Jean took me aside and said to me very quietly, so that Bennie and Tony couldn’t hear: “Please don’t be offended if I tell you this, but Cheryl offered to clean your floors for you.” Cheryl is Bennie’s next-door neighbor on the other side, two doors down from Jean.

“I’m not offended,” I told her. You think I don’t know my floors are filthy? You think I don’t know how to clean a floor? That’s what it means to have ADD. Things that are so hard for other people, like memorizing poetry, are easy for me. But ordinary, mundane things like keeping the house clean are next to impossible. It’s because I can’t prioritize, and then it all gets away from me and becomes overwhelming. I can’t decide what I need to do first, so I end up not doing any of it.”
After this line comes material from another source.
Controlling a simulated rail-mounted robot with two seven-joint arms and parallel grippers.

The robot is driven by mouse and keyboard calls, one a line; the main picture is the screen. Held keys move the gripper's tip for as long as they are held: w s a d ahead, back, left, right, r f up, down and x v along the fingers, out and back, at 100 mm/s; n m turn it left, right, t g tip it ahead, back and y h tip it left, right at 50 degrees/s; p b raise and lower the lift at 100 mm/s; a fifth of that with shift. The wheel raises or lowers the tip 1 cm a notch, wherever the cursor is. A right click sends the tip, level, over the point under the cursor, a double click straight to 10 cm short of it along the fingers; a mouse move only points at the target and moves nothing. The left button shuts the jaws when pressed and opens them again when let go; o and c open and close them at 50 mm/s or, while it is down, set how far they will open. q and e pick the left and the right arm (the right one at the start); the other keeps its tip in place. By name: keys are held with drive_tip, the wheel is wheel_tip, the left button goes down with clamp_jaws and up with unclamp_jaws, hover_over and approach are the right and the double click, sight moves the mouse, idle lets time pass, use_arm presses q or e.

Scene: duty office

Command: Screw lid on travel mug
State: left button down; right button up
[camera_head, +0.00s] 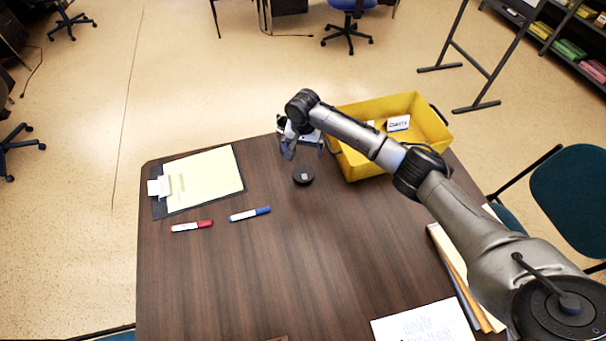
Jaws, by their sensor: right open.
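A small round black piece (303,176), which looks like the lid, sits on the brown table with a small light mark on top. My right gripper (304,151) is open just behind it in the picture, near the far edge of the table, with its fingers pointing down. I see nothing held between its fingers. I cannot make out a travel mug; the gripper and arm cover part of the far edge. My left gripper is not in view.
A yellow bin (362,168) with items inside stands right of the gripper, under my right forearm. A clipboard (205,180), a red marker (192,226) and a blue marker (250,214) lie at left. Papers (425,324) lie at front right. The table's middle is clear.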

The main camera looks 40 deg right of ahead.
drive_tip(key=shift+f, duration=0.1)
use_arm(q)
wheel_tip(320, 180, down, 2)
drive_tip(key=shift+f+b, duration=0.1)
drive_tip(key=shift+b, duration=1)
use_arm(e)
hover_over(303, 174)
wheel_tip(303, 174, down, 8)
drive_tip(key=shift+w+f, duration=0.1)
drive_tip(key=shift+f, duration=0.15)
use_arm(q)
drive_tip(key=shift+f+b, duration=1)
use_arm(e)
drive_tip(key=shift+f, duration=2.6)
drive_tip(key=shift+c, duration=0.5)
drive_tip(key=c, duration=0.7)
She seemed to understand and accept that even before I said it. “You wouldn’t have to move your boxes or anything. Just get rid of some of those bags. Cheryl says she’ll bring her cleaning stuff over and only clean the part that shows.”

I thought it was interesting that Cheryl was so afraid I’d be offended that she couldn’t make the offer herself, but had to ask Jean to do it for her. “Tell Cheryl to give me some time to at least make the goat trails between the rooms a little wider,” I said. “I won’t try to reorganize everything. It’s not like I don’t see all that clutter. It’s not like I don’t know the paths between the rooms are getting narrower. But I wake up in the morning and I see that horrible mess and it just depresses me no end. And then you know what I want to do? I want to get on the Internet and tune it all out…which is usually what I end up doing.”
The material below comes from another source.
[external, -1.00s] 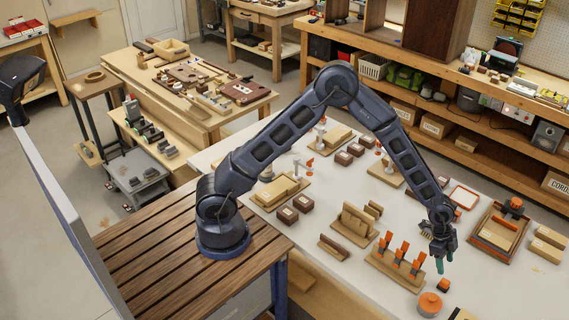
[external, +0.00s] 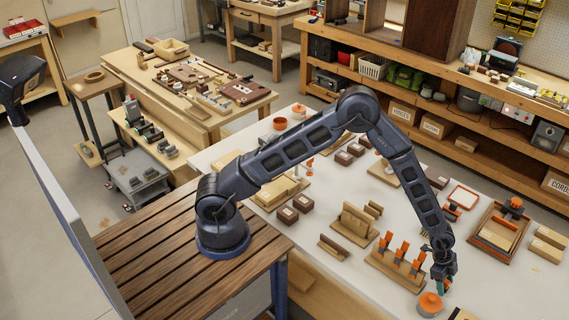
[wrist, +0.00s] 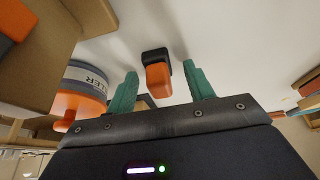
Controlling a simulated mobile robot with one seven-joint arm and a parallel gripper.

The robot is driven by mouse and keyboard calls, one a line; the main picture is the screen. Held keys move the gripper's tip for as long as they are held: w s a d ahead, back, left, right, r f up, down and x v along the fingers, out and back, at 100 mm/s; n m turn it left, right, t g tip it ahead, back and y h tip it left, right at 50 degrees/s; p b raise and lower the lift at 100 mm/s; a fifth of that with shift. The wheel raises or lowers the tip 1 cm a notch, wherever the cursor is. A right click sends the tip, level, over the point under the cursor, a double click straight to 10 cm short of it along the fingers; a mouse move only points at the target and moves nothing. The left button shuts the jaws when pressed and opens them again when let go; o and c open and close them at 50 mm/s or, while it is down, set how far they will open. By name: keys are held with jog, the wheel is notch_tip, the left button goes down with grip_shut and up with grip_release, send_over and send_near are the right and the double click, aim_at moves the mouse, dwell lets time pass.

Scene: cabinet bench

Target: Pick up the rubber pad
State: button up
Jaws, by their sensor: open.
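A small orange block with a black end (wrist: 157,74), which I take to be the rubber pad, lies on the pale bench top in the wrist view. It shows between my gripper's (wrist: 161,80) two green fingers, apart from both, with its black end farther off. My gripper is open and empty. In the external view my gripper (external: 441,286) points down low over the bench near its front, and it hides most or all of the block.
An orange and grey filler tin (wrist: 84,88) stands close on the left in the wrist view; its orange top (external: 430,303) shows in the external view. A wooden rack with orange-handled tools (external: 400,265) stands beside my gripper.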

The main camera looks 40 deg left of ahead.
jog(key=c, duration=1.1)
Again she seemed to understand that before I said it. She probably doesn’t understand why I’m like that, but out of the goodness of her kind heart she saw my situation for what it is.

“If I ever say something like that and you feel insulted, please let me know,” she said. “I don’t mean it like that. We love you and we want to help you.”

“I know,” I said. Which was probably the biggest step forward of all. Not to turn away from the help I so desperately need, not to see it as condescension and reject it almost as a conditioned reflex, not to retreat into a cocoon of shame as I’ve done so many times before—that’s progress of a kind most people will never understand
.

16 comments:

Wugo said...

...you are mobile as the veering air,
And all your charms more changeful than the tide...

Raksha said...

Awwwwww....
Stop it, Sean, you're making me all misty-eyed! I knew when I posted this that I gave enough information that anyone could google the poem, although I haven't tried it myself. Assuming they were interested, of course. At the moment hardly anyone knows it's up here, though.

Wugo said...

I've had a blogspot for years. People look but rarely comment; thereby displaying great good taste.
Used to be Google wanted an url for any pictures, and lost the picture when the source expired: Whence the many blanks among my older offerings. Now you can upload images directly from your computer, which is a better way to do it.
Seán

Raksha said...

Sean: I just posted a comment. The reason more people don't comment is because nobody knows it's there! I didn't know until you told me just now. You should spread the word a little more.

Wugo said...

Spread the word! Linda, if the Art Police found my blog, they'd impound my Crayolas.
Seán, the Elusive

Raksha said...

LOL! Not to worry, Sean...I've been feuding with the Art Police for years!!! I promise I won't breathe a word to them.

Raksha said...

P.S. Come to think of it, I have about as much use for the Art Police (which includes the Literary Police, of course) as I do for Code Enforcement.

John G said...

Poetry and art? Don't worry I'm not the police even if I am in my blue period.

... so does that include the comedic arts police?

Raksha said...

Bluelamp: I can't believe you've been here since 2005 but you don't have a blog. Are you really THAT afraid of the Brilliant Complexity police? I agree they could be a problem in your case.

Lee Spangler said...

Thanks for commenting on my blog. I appreciate your concern that I may overstep my limit. I read your post...When you realize how perfect everything is, you will tilt your head back and laugh at the sky. - Buddha

Raksha said...

Lee: I was afraid for you. That was my first thought so I posted it. Put it down to the Jewish mother in me...I don't think there's a whole lot of that in me, but there is a little bit.

Speaking of Buddha, a friend sent me a copy of Jack Kornfield's book "A Path With a Heart" after I told him I relate to JuBus (Jewish Buddhists, but then you probably know that) much better than to the "official" Eastern kind. I was only able to read a few pages of it this morning, but so far it looks very good.

Unknown said...

Linda, that's awesome. I never knew you had ADD; I love someone who I believe has ADD.

Raksha said...
This comment has been removed by the author.
Raksha said...

Lynne: If you're who I think you are, and if you're talking about who I think you're talking about...yes he does. I am 99.5% sure of it. The vibe he gives off is so strong it's almost overpowering sometimes, and it has a rather dark color. I suspect he's also prone to depression.

Tad said...

I have a scene in a novel in which one of the characters (Kate Elder...it''s a novel about Wyatt Earp) tries to clean a room, and doesn't know where or how to start, and in the end is completely immobilized. I'll post it here if I can find it.

Raksha said...

Thanks, Tad. I realize this is quite a long post and I appreciate your taking the time to read it, especially after I hijacked your blog!

That state of being immobilized and not knowing where to begin, especially when it comes to housework, is all too familiar to many (but not all) ADD women. It even has a name in some quarters: "CHAOS syndrome." The acronym stands for "Can't Have Anyone Over." Which reminds me of a recent sequel to this post, but I'm not going to describe it here. As my late husband used to say: "Some things aren't true even if they did happen."

I'd love to read your Kate Elder story and hope you find it.